— Start Data lines —

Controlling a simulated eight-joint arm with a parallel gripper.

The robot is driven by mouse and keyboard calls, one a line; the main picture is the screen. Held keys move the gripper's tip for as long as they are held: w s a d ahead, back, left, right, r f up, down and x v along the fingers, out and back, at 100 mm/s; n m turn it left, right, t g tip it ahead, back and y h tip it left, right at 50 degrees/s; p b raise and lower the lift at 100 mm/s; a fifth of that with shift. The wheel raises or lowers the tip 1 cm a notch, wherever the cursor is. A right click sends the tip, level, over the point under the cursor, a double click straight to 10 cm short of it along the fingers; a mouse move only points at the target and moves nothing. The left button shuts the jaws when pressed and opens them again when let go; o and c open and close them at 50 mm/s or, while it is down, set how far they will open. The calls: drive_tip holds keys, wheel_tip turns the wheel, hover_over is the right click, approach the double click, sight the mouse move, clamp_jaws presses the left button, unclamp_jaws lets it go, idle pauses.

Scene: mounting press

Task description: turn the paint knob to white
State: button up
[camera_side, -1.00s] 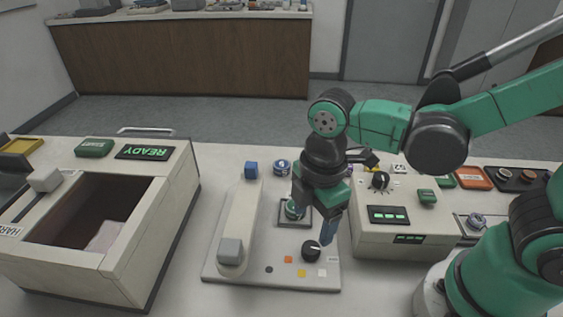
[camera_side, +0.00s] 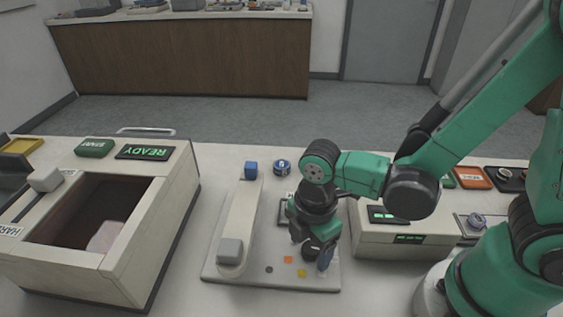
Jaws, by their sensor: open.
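The paint knob (camera_side: 310,251) is a black dial on the front right of the white press base (camera_side: 240,281). It is now mostly hidden by my gripper. Coloured paint marks lie in front of it: a grey dot (camera_side: 269,269), an orange square (camera_side: 288,260) and a yellow-orange square (camera_side: 302,273). The white mark is hard to make out behind my fingers. My gripper (camera_side: 314,258) points down with its open fingers around or right beside the knob; contact cannot be told.
The press arm (camera_side: 240,220) with its grey block stands left of my gripper. A white control box (camera_side: 400,243) with green displays is close on the right. An open bin unit (camera_side: 140,235) stands at far left. A blue cube (camera_side: 251,170) sits behind.

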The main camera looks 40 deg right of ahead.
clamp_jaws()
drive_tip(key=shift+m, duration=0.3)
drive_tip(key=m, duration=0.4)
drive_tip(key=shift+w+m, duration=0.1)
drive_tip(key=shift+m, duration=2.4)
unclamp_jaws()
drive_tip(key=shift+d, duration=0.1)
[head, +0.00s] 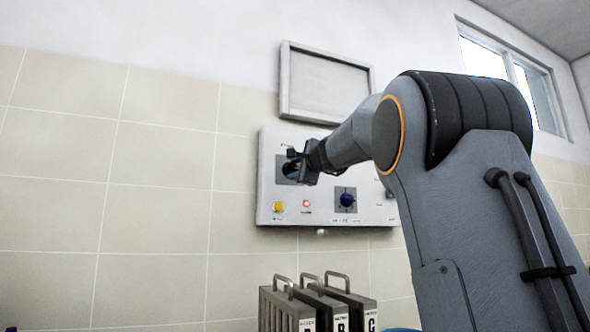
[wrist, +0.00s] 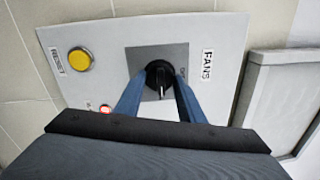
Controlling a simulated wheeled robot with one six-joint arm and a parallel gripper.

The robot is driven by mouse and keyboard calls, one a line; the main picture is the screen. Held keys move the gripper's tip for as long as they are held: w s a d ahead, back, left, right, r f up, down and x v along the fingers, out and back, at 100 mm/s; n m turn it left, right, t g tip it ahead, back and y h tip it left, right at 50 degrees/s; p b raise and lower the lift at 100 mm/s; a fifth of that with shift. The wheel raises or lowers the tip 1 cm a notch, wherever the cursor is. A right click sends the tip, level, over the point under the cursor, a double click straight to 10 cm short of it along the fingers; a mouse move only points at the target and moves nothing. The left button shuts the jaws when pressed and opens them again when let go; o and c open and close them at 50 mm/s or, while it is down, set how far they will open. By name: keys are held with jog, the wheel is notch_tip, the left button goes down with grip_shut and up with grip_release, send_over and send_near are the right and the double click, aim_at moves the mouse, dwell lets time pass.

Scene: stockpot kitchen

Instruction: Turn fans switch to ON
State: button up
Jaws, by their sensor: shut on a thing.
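The fans switch is a black rotary knob (wrist: 157,70) on a grey square plate, beside a FANS label (wrist: 207,64) in the wrist view. My gripper (wrist: 158,84) has its two blue fingers on either side of the knob, shut on it. The knob's pale pointer line points toward my wrist. Small lettering beside the plate is partly hidden by a finger, and I cannot read the switch position. In the head view my gripper (head: 299,168) is at the upper left of the white control panel (head: 330,150), covering most of the knob.
The panel also carries a yellow button (head: 278,206), a lit red lamp (head: 306,204) and a blue knob (head: 347,200). A grey framed board (head: 325,85) hangs just above. Several handled metal cases (head: 300,308) stand below. The tiled wall to the left is clear.

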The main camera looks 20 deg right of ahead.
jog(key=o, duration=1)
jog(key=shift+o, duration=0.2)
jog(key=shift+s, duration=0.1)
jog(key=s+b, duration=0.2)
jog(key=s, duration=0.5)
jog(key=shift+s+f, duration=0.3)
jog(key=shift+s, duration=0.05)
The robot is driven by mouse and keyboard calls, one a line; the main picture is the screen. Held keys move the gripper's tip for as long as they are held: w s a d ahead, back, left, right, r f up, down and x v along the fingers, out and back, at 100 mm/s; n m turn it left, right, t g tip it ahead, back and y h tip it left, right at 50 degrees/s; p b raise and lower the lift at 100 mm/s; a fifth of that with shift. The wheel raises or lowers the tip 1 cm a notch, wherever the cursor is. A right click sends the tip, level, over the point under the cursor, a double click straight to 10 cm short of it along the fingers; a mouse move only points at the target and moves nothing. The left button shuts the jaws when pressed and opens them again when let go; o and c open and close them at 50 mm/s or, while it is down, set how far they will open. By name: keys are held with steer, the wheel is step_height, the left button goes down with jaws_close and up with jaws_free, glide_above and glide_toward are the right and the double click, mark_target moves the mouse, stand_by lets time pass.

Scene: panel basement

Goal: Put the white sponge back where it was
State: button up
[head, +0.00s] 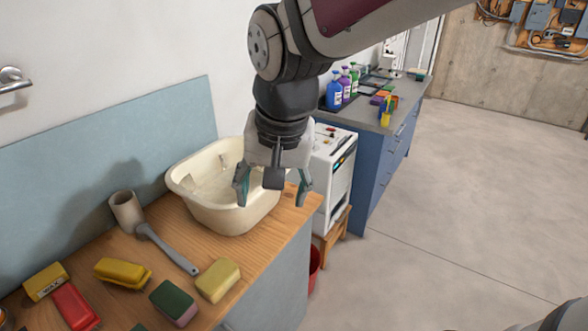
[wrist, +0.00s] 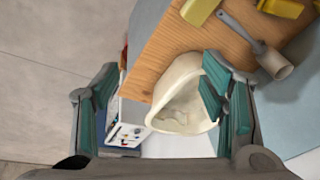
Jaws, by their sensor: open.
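I cannot make out a white sponge in either view. My gripper (head: 272,196) is open and empty, pointing down in front of the right side of the cream basin (head: 240,218). In the wrist view my gripper (wrist: 160,105) has its fingers wide apart, with the basin (wrist: 172,112) partly behind the right finger. A yellow sponge (head: 218,280) and a green-and-pink sponge (head: 174,303) lie on the wooden worktop (head: 265,245). The basin holds something pale, too unclear to name.
A grey-handled tool (head: 165,248) with a cup-shaped head, a yellow block (head: 123,273) and a red block (head: 75,306) lie on the worktop. A white appliance (head: 332,170) and a blue cabinet (head: 385,165) with bottles stand beyond.

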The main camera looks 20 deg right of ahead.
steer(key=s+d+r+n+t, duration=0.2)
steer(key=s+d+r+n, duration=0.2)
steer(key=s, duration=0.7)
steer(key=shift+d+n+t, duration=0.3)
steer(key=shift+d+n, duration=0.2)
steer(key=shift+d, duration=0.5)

— End Data lines —

## Required work
Extract each line holding the word "Controlling" from the records.

## Final answer
Controlling a simulated eight-joint arm with a parallel gripper.
Controlling a simulated wheeled robot with one six-joint arm and a parallel gripper.

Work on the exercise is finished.